I'm an open source fan personally, so I'd do Misterhouse. My father had a setup a few years back that he home-built with a linux distro that was made for a little headless machine that he stuck in the basement. He got really complex with it and did all the programming himself in Assembly (he's a masochist) instead of making use of the built-in tools. He wanted to do it HIS way. It worked great though. My dad's HA setup was dialed into all of the lighting and thermostat controls for the house and it did some cool stuff. He had a temperature probe on the outside of the house, and the system would decide (based on outside temperature, time of day, and whether anyone was in the house) whether or not to run the A/C to keep the house cool, but first it would spin up all the ceiling fans.
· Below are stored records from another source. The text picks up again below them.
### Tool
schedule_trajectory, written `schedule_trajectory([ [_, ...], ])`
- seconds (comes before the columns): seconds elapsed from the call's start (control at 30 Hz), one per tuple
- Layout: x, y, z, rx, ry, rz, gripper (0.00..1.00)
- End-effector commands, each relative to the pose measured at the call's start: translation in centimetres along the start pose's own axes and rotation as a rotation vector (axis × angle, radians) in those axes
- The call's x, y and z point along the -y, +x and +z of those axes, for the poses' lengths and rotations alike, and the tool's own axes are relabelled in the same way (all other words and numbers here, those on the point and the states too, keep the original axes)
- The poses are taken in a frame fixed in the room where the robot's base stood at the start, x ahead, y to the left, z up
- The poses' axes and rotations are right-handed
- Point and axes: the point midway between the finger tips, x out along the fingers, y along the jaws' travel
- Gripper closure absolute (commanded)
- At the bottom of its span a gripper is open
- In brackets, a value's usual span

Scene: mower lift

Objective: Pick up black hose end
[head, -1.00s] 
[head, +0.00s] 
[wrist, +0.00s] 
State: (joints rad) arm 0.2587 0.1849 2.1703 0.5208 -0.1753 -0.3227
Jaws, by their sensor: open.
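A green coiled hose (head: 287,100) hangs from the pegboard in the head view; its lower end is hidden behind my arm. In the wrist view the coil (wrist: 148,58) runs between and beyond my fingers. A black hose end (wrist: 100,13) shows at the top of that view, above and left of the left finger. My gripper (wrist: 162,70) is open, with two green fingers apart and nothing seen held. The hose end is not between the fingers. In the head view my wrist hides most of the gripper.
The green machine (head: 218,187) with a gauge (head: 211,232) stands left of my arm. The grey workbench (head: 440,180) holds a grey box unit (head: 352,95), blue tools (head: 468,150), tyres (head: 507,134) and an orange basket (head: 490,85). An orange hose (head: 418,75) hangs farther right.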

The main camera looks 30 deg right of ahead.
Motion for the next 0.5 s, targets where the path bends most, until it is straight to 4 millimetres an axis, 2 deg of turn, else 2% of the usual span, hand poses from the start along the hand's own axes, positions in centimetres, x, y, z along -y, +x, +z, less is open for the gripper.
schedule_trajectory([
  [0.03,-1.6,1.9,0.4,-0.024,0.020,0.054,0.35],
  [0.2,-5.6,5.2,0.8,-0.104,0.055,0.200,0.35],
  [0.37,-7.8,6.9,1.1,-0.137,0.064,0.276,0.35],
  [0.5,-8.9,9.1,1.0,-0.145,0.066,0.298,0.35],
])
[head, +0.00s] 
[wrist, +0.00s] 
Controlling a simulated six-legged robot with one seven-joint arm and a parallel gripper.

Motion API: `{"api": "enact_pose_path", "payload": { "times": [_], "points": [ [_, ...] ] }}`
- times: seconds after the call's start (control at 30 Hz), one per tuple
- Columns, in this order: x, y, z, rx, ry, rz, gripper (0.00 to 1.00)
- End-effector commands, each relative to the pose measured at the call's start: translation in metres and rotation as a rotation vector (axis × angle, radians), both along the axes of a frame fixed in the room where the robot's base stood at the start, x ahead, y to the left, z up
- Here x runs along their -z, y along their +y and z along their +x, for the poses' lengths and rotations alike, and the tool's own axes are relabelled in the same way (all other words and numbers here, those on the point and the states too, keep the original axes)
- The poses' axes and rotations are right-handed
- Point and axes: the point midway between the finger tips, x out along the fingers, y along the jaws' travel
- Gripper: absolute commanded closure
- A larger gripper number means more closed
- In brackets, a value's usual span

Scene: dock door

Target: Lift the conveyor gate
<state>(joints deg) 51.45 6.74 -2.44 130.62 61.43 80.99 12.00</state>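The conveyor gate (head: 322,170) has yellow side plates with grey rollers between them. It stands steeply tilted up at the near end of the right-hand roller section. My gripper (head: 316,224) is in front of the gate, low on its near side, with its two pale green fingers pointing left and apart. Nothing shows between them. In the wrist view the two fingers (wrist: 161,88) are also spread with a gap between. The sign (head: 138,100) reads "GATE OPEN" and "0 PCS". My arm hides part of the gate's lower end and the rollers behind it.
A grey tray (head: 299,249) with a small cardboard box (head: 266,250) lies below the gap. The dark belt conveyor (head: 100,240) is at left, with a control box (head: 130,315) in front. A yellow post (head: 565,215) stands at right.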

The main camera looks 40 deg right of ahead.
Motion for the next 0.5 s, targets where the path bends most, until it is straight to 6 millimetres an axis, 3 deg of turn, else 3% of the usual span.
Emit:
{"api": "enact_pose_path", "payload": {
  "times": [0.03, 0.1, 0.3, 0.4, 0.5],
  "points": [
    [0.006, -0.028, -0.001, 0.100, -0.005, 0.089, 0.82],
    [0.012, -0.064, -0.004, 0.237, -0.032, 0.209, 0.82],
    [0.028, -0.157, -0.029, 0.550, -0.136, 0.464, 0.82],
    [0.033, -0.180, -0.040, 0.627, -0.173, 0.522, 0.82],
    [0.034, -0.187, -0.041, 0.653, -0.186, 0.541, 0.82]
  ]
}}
In reference to the "serious flaws" and weaknesses...ever wondered why none of the home automation tech we've been promised since 1950 has come to be common in homes? Things like auto-opening drapes, autoadjusting lighting, stuff like that. Ever wished someone would just sell something like that? The reason we don't have all of this cool stuff is that there is a company (can't remember the name off the top of my head) that holds a bunch of over-broad patents on most of what we think of as "duh" innovations in home automation. They don't license or sell their tech. They just sue people who try to make stuff.
Patent Trolls suck! They need to stopped. And, the government needs to step in and stop them. They are killing technology in more areas then just home automation.
...when fits of creativity run strong, more than one programmer or writer has been known to abandon the desktop for the more spacious floor. - Fred Brooks, Jr.